Short problem »
Transcribe the data in full and exactly, omitting any pictures.

Data lines »
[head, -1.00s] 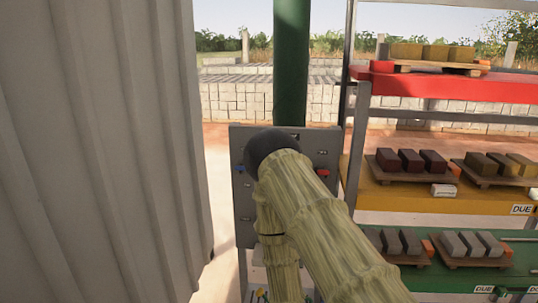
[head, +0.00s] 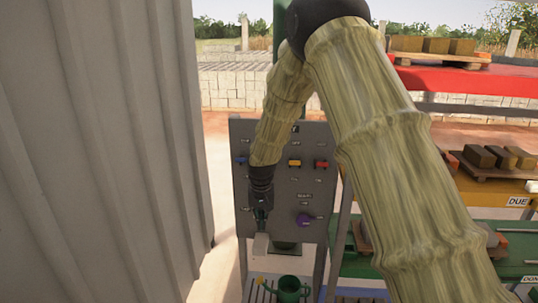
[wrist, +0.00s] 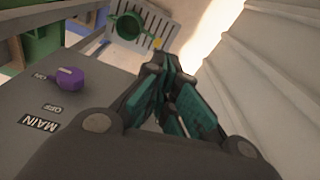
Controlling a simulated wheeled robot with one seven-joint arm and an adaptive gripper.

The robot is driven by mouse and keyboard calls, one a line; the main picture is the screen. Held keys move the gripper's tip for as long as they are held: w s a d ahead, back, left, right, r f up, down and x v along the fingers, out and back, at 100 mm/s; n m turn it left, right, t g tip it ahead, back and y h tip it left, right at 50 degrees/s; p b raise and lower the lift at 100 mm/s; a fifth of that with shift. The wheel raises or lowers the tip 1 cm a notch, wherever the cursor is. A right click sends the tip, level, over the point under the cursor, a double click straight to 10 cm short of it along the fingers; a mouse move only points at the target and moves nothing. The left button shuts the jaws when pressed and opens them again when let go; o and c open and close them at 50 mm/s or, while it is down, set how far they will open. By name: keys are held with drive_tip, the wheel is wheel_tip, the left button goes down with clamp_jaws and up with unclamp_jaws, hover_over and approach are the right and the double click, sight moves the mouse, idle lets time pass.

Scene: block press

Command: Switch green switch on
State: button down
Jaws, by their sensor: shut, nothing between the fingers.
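The grey switch panel (head: 316,190) stands upright beyond my arm. A blue switch (head: 241,161), a yellow switch (head: 294,163) and a red switch (head: 321,164) sit in its upper row. My forearm covers the panel between blue and yellow. I cannot make out a green switch in either view. A purple knob (head: 303,220) is lower right; it also shows in the wrist view (wrist: 68,79), near labels MAIN, OFF and ON. My gripper (head: 260,226) points down in front of the panel's lower left. Its teal fingers are shut and empty in the wrist view (wrist: 166,66).
A pale corrugated wall (head: 90,150) stands close on the left. A shelf rack with block pallets (head: 500,158) is on the right.

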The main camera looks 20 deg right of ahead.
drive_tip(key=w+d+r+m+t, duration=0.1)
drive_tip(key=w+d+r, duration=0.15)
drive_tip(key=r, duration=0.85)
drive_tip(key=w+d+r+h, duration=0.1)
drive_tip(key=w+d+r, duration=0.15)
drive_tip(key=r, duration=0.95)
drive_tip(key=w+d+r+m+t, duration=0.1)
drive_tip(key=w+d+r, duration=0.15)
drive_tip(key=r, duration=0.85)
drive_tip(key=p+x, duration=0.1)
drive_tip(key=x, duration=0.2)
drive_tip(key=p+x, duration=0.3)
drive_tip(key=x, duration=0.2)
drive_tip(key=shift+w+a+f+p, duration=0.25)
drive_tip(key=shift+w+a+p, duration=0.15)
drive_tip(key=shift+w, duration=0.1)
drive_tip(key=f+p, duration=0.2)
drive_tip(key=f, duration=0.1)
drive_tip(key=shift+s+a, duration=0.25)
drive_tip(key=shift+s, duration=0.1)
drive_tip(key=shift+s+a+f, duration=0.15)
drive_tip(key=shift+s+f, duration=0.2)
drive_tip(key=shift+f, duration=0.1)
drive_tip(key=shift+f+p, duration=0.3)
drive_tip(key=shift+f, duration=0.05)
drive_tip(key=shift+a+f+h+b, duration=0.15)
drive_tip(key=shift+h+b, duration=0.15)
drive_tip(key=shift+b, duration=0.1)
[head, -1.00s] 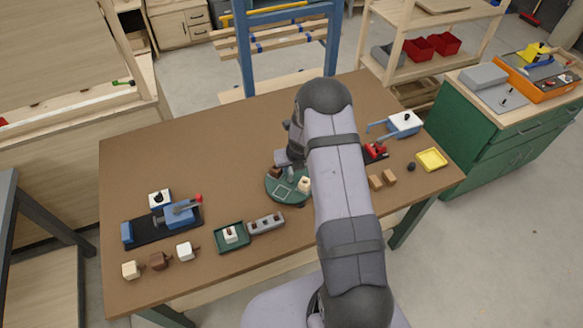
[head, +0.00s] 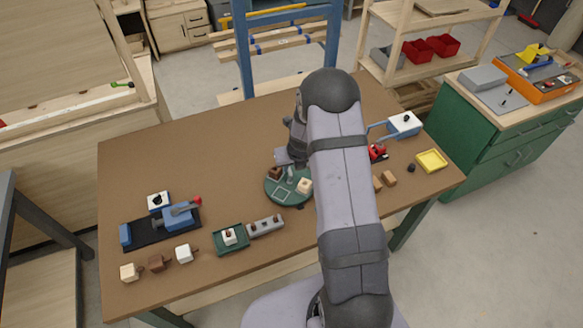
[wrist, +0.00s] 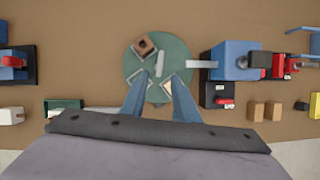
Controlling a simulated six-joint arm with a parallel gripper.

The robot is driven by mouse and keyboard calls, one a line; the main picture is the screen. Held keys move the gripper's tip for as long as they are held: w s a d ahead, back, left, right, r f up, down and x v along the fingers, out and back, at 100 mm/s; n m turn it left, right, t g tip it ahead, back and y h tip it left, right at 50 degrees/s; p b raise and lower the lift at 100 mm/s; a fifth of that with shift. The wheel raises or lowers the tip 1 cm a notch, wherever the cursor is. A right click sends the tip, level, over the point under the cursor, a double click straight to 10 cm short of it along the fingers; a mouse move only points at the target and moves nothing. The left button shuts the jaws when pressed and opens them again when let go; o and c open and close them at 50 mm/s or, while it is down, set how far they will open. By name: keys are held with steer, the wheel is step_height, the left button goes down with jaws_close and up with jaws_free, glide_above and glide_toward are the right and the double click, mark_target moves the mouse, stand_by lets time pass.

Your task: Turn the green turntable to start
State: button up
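The green turntable (head: 279,201) is a round disc near the table's middle. It also shows in the wrist view (wrist: 133,62). It carries a brown block (wrist: 144,46) with a dark centre, a pale square outline (head: 282,193) and a cream block (head: 305,186). A light upright peg (wrist: 159,64) stands near its middle. My gripper (wrist: 158,77) has its two blue fingers apart, over the near part of the disc, with the peg just beyond their tips. Nothing is held between them. The right finger partly hides the cream block. I cannot tell whether the fingers touch the disc.
A blue clamp device (head: 178,216) stands at the left. A green tray (head: 232,247) and a grey block holder (head: 266,226) lie near the front. Loose blocks (head: 184,254) line the front left. A red clamp (head: 378,152) and yellow tray (head: 431,160) are at the right.

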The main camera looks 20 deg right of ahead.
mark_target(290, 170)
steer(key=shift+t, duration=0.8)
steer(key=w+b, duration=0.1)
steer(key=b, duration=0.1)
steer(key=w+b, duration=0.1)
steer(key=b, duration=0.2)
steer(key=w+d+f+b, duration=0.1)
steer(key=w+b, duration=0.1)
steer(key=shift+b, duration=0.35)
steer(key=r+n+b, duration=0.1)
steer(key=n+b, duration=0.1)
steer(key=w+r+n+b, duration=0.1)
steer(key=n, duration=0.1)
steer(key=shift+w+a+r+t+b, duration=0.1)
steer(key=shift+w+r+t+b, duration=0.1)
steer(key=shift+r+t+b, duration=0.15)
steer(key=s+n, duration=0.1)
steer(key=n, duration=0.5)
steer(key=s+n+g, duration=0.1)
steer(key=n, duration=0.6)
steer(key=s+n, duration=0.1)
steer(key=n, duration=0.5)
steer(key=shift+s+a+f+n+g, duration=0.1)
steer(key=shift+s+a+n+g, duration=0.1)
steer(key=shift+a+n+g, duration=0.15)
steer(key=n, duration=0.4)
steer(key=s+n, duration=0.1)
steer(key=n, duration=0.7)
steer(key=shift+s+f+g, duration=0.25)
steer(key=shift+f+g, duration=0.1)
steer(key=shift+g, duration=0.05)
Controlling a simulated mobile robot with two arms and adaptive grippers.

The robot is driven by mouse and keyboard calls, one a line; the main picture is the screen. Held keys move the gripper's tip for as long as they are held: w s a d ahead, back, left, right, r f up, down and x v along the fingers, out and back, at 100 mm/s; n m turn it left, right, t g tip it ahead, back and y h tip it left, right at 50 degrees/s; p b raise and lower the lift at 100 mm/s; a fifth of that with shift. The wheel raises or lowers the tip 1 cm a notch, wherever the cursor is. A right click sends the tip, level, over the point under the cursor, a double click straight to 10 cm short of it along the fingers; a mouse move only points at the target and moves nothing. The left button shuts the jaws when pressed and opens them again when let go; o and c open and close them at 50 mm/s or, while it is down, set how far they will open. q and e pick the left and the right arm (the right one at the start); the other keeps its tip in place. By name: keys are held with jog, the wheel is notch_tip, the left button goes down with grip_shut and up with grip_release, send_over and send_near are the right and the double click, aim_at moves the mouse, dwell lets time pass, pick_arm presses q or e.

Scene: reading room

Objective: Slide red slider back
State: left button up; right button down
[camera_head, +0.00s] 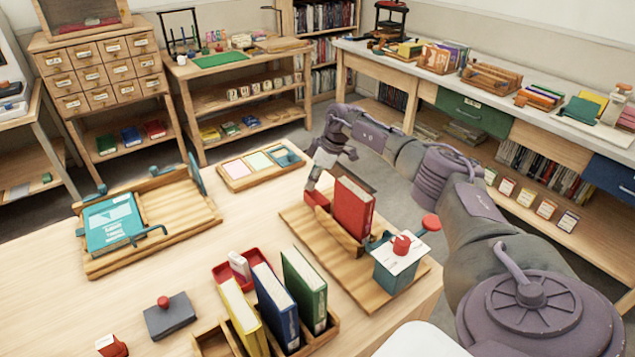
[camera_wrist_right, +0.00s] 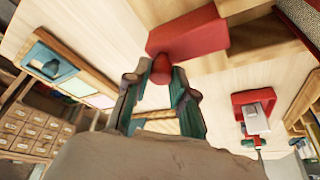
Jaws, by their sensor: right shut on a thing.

Answer below »
[head, -1.00s] 
[head, +0.00s] 
[wrist, +0.00s] 
Controlling a simulated wheeled robot with one seven-joint arm and an adaptive gripper.

The robot is driven by mouse and keyboard calls, one a line; the main picture is the screen. Held keys move the gripper's tip for as long as they are held: w s a d ahead, back, left, right, r f up, down and x v along the fingers, out and back, at 100 mm/s; n m turn it left, right, t g tip it ahead, back and y h tip it left, right at 50 degrees/s; p b raise and lower the lift at 100 mm/s; a fifth of that with shift. The wheel raises or lowers the tip 1 cm a notch, wherever the cursor is. A right click sends the tip, level, over the point under the cursor, a double click straight to 10 cm short of it along the fingers; a mouse move only points at the target and moves nothing. The left button shuts the jaws when pressed and opens them again when let go; o and c open and close them at 50 mm/s or, while it is down, set how far they will open. By name: keys are held with drive_tip, the wheel is wheel_tip, the left button goes down with clamp_jaws and up with unclamp_jaws, hover_over and approach are the right and the double click, sight moves the mouse, idle lets time pass.

Scene: block press

Command: Switch green switch on
State: button down
Jaws, by their sensor: shut, nothing between the fingers.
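The grey switch panel (head: 316,190) stands upright beyond my arm. A blue switch (head: 241,161), a yellow switch (head: 294,163) and a red switch (head: 321,164) sit in its upper row. My forearm covers the panel between blue and yellow. I cannot make out a green switch in either view. A purple knob (head: 303,220) is lower right; it also shows in the wrist view (wrist: 68,79), near labels MAIN, OFF and ON. My gripper (head: 260,226) points down in front of the panel's lower left. Its teal fingers are shut and empty in the wrist view (wrist: 166,66).
A pale corrugated wall (head: 90,150) stands close on the left. A shelf rack with block pallets (head: 500,158) is on the right.

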The main camera looks 20 deg right of ahead.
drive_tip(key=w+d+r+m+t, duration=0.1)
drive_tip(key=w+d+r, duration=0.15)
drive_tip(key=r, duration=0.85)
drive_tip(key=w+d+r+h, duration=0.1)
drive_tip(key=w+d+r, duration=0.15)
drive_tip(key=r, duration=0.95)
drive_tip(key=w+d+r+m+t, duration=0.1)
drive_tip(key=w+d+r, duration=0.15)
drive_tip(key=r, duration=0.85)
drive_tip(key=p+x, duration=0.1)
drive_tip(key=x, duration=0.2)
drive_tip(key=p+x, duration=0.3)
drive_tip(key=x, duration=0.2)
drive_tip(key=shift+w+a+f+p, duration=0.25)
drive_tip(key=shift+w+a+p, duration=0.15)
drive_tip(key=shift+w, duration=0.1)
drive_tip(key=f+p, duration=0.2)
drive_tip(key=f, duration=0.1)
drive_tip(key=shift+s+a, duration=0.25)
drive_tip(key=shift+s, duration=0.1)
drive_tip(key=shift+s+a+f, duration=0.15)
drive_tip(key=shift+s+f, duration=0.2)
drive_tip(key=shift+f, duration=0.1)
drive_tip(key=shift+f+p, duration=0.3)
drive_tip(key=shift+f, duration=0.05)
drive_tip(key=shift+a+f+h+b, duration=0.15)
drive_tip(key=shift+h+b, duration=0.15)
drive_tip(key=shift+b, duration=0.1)
[head, -1.00s] 
[head, +0.00s] 
[wrist, +0.00s] 
Controlling a simulated six-joint arm with a parallel gripper.

The robot is driven by mouse and keyboard calls, one a line; the main picture is the screen. Held keys move the gripper's tip for as long as they are held: w s a d ahead, back, left, right, r f up, down and x v along the fingers, out and back, at 100 mm/s; n m turn it left, right, t g tip it ahead, back and y h tip it left, right at 50 degrees/s; p b raise and lower the lift at 100 mm/s; a fifth of that with shift. The wheel raises or lowers the tip 1 cm a notch, wherever the cursor is. A right click sends the tip, level, over the point under the cursor, a double click straight to 10 cm short of it along the fingers; a mouse move only points at the target and moves nothing. The left button shuts the jaws when pressed and opens them again when let go; o and c open and close them at 50 mm/s or, while it is down, set how far they will open. By name: keys are held with steer, the wheel is step_height, the left button goes down with jaws_close and up with jaws_free, glide_above and glide_toward are the right and the double click, mark_target moves the mouse, stand_by lets time pass.

Your task: Turn the green turntable to start
State: button up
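The green turntable (head: 279,201) is a round disc near the table's middle. It also shows in the wrist view (wrist: 133,62). It carries a brown block (wrist: 144,46) with a dark centre, a pale square outline (head: 282,193) and a cream block (head: 305,186). A light upright peg (wrist: 159,64) stands near its middle. My gripper (wrist: 158,77) has its two blue fingers apart, over the near part of the disc, with the peg just beyond their tips. Nothing is held between them. The right finger partly hides the cream block. I cannot tell whether the fingers touch the disc.
A blue clamp device (head: 178,216) stands at the left. A green tray (head: 232,247) and a grey block holder (head: 266,226) lie near the front. Loose blocks (head: 184,254) line the front left. A red clamp (head: 378,152) and yellow tray (head: 431,160) are at the right.

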The main camera looks 20 deg right of ahead.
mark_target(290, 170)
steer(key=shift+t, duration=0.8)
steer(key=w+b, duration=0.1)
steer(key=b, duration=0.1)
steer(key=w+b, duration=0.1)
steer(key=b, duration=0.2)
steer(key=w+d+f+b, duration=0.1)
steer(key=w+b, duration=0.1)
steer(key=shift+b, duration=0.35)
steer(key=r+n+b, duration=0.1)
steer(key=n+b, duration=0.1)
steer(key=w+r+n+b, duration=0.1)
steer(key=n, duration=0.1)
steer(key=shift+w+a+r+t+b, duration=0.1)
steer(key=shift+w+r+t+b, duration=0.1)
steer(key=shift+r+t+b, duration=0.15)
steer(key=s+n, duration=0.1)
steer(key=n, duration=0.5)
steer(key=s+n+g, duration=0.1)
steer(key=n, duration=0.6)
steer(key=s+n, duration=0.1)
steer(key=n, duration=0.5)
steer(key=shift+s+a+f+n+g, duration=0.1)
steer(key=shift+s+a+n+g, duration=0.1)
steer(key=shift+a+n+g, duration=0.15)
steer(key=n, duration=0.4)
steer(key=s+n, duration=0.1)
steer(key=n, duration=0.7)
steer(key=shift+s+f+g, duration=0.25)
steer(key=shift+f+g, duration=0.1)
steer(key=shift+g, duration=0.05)
Controlling a simulated mobile robot with two arms and adaptive grippers.

The robot is driven by mouse and keyboard calls, one a line; the main picture is the screen. Held keys move the gripper's tip for as long as they are held: w s a d ahead, back, left, right, r f up, down and x v along the fingers, out and back, at 100 mm/s; n m turn it left, right, t g tip it ahead, back and y h tip it left, right at 50 degrees/s; p b raise and lower the lift at 100 mm/s; a fifth of that with shift. The wheel raises or lowers the tip 1 cm a notch, wherever the cursor is. A right click sends the tip, level, over the point under the cursor, a double click straight to 10 cm short of it along the fingers; a mouse move only points at the target and moves nothing. The left button shuts the jaws when pressed and opens them again when let go; o and c open and close them at 50 mm/s or, while it is down, set how far they will open. q and e pick the left and the right arm (the right one at the start); the other keeps its tip in place. By name: keys are held with jog, the wheel is notch_tip, the left button goes down with grip_shut and up with grip_release, send_over and send_near are the right and the double click, aim_at moves the mouse, dwell lets time pass, pick_arm presses q or e.

Scene: reading room

Objective: Slide red slider back
State: left button up; right button down
[camera_head, +0.00s] 
[camera_wrist_right, +0.00s] 
Jaws, by their sensor: right shut on a thing.

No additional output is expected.